WRITTEN INSTRUCTION: Type again, exactly, the lines below from the start through the line that includes "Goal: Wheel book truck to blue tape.".

SOURCE EXCERPT:
□ □ □

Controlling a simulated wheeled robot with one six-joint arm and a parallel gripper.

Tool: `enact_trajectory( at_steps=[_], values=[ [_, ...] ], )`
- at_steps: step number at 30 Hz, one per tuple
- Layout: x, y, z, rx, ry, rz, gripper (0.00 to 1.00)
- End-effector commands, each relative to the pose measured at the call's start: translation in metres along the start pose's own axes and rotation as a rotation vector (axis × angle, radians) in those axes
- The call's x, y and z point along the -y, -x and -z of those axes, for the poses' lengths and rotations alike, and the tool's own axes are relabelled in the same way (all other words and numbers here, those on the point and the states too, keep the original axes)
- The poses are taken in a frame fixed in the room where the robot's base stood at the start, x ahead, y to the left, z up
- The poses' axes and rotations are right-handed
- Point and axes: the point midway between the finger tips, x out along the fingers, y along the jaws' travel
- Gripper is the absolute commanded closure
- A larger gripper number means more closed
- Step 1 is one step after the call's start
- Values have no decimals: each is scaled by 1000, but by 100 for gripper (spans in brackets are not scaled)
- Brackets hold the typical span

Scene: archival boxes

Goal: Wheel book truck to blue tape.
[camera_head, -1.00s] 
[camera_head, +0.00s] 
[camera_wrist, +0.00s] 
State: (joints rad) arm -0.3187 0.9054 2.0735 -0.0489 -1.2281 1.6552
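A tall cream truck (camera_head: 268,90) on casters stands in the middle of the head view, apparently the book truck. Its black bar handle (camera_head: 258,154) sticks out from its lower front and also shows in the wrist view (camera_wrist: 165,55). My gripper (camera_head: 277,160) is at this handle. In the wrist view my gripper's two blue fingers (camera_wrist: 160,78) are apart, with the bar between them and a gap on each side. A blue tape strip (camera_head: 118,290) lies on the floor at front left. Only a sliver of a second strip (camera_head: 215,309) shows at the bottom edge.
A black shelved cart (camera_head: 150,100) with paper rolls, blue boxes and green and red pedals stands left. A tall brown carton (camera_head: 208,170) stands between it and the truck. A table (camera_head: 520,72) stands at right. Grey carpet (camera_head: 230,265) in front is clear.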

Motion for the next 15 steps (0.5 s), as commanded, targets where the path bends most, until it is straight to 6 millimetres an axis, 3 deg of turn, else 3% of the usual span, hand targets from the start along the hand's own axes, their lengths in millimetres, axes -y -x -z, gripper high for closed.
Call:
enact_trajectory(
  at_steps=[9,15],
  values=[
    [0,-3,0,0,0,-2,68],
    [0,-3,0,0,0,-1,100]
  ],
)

□ □ □

WRITTEN ANSWER:
Controlling a simulated wheeled robot with one six-joint arm and a parallel gripper.

Tool: `enact_trajectory( at_steps=[_], values=[ [_, ...] ], )`
- at_steps: step number at 30 Hz, one per tuple
- Layout: x, y, z, rx, ry, rz, gripper (0.00 to 1.00)
- End-effector commands, each relative to the pose measured at the call's start: translation in metres along the start pose's own axes and rotation as a rotation vector (axis × angle, radians) in those axes
- The call's x, y and z point along the -y, -x and -z of those axes, for the poses' lengths and rotations alike, and the tool's own axes are relabelled in the same way (all other words and numbers here, those on the point and the states too, keep the original axes)
- The poses are taken in a frame fixed in the room where the robot's base stood at the start, x ahead, y to the left, z up
- The poses' axes and rotations are right-handed
- Point and axes: the point midway between the finger tips, x out along the fingers, y along the jaws' travel
- Gripper is the absolute commanded closure
- A larger gripper number means more closed
- Step 1 is one step after the call's start
- Values have no decimals: each is scaled by 1000, but by 100 for gripper (spans in brackets are not scaled)
- Brackets hold the typical span

Scene: archival boxes

Goal: Wheel book truck to blue tape.

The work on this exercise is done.